> **Aim**:
Extract the listing in its entirety, keeping each line identical to the original.

+===+

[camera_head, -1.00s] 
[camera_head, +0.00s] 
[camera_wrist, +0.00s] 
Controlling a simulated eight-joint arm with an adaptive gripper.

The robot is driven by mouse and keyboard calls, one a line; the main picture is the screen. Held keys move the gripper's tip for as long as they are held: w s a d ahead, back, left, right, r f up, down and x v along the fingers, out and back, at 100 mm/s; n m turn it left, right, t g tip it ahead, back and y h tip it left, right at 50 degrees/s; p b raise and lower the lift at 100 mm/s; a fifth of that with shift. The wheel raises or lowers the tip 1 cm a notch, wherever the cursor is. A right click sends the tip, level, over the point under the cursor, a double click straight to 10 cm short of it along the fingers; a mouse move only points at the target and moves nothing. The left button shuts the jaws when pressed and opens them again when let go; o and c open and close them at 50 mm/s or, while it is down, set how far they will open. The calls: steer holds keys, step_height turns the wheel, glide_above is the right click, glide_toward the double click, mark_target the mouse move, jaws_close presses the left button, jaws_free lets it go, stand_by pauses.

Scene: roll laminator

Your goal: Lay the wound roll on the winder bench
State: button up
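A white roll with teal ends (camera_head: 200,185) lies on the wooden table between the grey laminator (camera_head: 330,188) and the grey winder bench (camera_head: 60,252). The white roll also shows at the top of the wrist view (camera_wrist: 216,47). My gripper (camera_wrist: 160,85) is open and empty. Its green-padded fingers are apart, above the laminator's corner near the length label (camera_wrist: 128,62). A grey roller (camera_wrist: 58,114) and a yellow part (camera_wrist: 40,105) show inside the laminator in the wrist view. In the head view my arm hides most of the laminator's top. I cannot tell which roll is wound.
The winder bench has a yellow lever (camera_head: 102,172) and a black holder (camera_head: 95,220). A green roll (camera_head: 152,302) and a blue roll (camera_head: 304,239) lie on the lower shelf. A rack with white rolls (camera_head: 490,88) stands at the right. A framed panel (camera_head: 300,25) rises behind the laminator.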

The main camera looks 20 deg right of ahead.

+===+

> **Full output**:
[camera_head, -1.00s] 
[camera_head, +0.00s] 
[camera_wrist, +0.00s] 
Controlling a simulated eight-joint arm with an adaptive gripper.

The robot is driven by mouse and keyboard calls, one a line; the main picture is the screen. Held keys move the gripper's tip for as long as they are held: w s a d ahead, back, left, right, r f up, down and x v along the fingers, out and back, at 100 mm/s; n m turn it left, right, t g tip it ahead, back and y h tip it left, right at 50 degrees/s; p b raise and lower the lift at 100 mm/s; a fifth of that with shift. The wheel raises or lowers the tip 1 cm a notch, wherever the cursor is. A right click sends the tip, level, over the point under the cursor, a double click straight to 10 cm short of it along the fingers; a mouse move only points at the target and moves nothing. The left button shuts the jaws when pressed and opens them again when let go; o and c open and close them at 50 mm/s or, while it is down, set how far they will open. The calls: steer holds keys, step_height turns the wheel, glide_above is the right click, glide_toward the double click, mark_target the mouse move, jaws_close presses the left button, jaws_free lets it go, stand_by pauses.

Scene: roll laminator

Your goal: Lay the wound roll on the winder bench
State: button up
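A white roll with teal ends (camera_head: 200,185) lies on the wooden table between the grey laminator (camera_head: 330,188) and the grey winder bench (camera_head: 60,252). The white roll also shows at the top of the wrist view (camera_wrist: 216,47). My gripper (camera_wrist: 160,85) is open and empty. Its green-padded fingers are apart, above the laminator's corner near the length label (camera_wrist: 128,62). A grey roller (camera_wrist: 58,114) and a yellow part (camera_wrist: 40,105) show inside the laminator in the wrist view. In the head view my arm hides most of the laminator's top. I cannot tell which roll is wound.
The winder bench has a yellow lever (camera_head: 102,172) and a black holder (camera_head: 95,220). A green roll (camera_head: 152,302) and a blue roll (camera_head: 304,239) lie on the lower shelf. A rack with white rolls (camera_head: 490,88) stands at the right. A framed panel (camera_head: 300,25) rises behind the laminator.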

The main camera looks 20 deg right of ahead.

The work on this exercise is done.